Collect each line of the records containing the string "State".
========================
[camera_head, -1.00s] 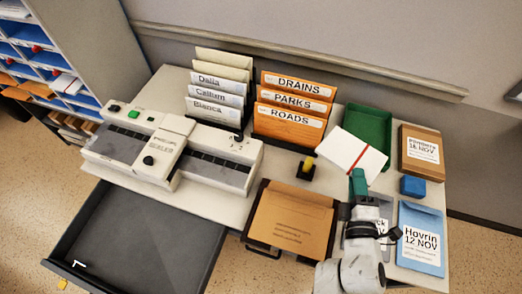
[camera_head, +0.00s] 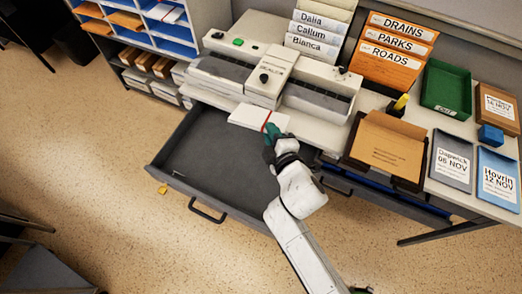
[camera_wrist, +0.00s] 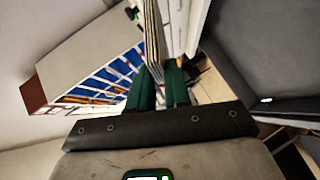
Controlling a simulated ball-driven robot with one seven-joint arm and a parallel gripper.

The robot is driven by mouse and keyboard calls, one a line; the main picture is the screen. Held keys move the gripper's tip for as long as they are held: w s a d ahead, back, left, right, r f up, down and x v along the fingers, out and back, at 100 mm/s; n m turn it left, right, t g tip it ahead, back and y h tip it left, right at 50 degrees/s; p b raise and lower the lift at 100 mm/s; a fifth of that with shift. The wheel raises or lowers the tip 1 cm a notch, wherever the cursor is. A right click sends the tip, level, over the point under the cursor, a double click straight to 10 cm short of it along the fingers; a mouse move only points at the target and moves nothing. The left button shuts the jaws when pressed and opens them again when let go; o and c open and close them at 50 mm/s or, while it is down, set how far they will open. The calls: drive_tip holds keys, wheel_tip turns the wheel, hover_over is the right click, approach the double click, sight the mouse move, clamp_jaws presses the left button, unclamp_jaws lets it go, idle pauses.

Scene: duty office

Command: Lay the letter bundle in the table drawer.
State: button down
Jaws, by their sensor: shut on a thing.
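The letter bundle (camera_head: 250,117) is a white stack with a red band. My gripper (camera_head: 270,133) has green fingers shut on the bundle's right end and holds it over the back part of the table drawer (camera_head: 200,155). The drawer is pulled out, and its grey floor looks bare apart from a small pale mark or thing at its left. In the wrist view the bundle (camera_wrist: 152,35) shows edge-on between the green fingertips (camera_wrist: 158,75). The grey drawer (camera_wrist: 270,45) fills the right of that view. I cannot tell the bundle's exact height.
The sealing machine (camera_head: 268,80) stands on the table right behind the drawer. A brown box (camera_head: 385,145), green tray (camera_head: 447,88), blue block (camera_head: 490,135) and folders (camera_head: 450,160) are to the right. Pigeonhole shelves (camera_head: 150,40) stand at the left. The floor in front is open.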

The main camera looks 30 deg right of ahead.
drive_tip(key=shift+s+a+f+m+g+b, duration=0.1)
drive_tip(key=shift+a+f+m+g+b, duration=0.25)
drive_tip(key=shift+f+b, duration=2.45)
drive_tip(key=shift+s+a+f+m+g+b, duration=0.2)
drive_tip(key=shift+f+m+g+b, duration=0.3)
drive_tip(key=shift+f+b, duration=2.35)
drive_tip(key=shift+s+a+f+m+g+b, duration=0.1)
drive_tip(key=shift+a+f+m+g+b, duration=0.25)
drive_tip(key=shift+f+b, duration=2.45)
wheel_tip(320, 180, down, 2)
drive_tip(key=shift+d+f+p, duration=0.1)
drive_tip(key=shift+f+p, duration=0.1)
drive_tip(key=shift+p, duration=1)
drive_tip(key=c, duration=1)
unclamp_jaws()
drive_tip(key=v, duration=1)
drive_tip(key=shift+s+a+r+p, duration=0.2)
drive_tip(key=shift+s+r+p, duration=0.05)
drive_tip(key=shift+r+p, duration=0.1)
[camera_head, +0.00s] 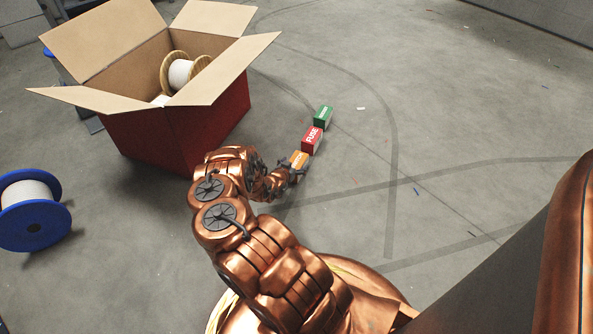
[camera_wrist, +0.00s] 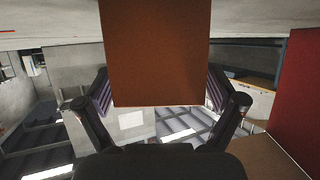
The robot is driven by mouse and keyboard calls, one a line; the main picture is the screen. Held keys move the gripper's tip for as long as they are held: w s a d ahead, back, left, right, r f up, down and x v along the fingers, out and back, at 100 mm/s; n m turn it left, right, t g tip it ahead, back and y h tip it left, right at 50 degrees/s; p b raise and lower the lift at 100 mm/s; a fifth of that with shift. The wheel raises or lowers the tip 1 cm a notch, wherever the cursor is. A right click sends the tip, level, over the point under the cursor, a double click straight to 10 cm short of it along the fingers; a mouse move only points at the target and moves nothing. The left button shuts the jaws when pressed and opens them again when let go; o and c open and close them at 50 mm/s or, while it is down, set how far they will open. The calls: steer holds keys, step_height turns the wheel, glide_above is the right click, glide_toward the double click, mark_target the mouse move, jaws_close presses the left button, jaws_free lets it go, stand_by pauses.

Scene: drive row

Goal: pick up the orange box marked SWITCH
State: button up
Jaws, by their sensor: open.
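The orange box (camera_head: 299,159) stands on the floor at the near end of a short row, partly hidden by my gripper (camera_head: 287,174). Its marking cannot be read here. In the wrist view a plain face of the orange box (camera_wrist: 155,55) fills the upper middle, between the two open fingers of my gripper (camera_wrist: 160,92). A finger stands on each side of the box; whether either touches it I cannot tell.
A red box marked FUSE (camera_head: 312,139) and a green box (camera_head: 323,116) continue the row behind the orange one. A large open red carton (camera_head: 180,132) holding a spool (camera_head: 181,73) stands left of my arm.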

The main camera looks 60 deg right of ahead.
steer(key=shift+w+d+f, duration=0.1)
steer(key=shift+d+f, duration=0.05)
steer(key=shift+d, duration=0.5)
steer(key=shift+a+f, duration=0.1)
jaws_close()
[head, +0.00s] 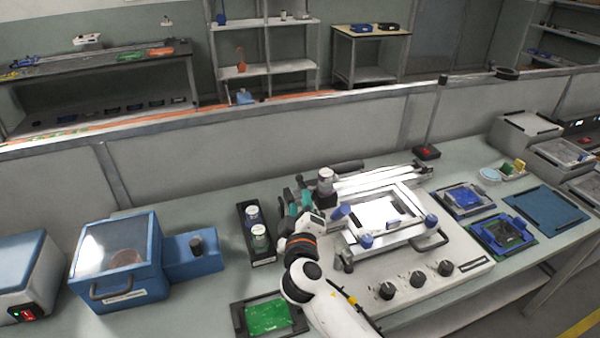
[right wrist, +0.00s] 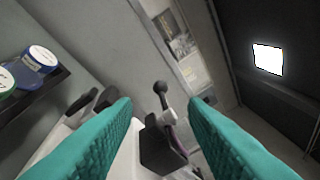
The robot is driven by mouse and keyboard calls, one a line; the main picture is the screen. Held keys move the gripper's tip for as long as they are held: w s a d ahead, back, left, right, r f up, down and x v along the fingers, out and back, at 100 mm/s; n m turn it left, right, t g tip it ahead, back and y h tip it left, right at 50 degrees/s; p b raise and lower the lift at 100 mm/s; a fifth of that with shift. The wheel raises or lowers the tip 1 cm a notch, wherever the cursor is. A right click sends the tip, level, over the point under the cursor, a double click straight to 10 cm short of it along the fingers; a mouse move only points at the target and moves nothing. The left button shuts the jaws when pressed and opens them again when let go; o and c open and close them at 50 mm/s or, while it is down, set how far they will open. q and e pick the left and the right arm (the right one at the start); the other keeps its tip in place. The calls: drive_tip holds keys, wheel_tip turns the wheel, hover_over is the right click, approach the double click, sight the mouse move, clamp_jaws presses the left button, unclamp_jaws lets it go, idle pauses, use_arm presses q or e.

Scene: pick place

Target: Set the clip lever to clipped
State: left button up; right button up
========================
• _Solution to the problem_
State: button down
State: button up
State: left button up; right button up

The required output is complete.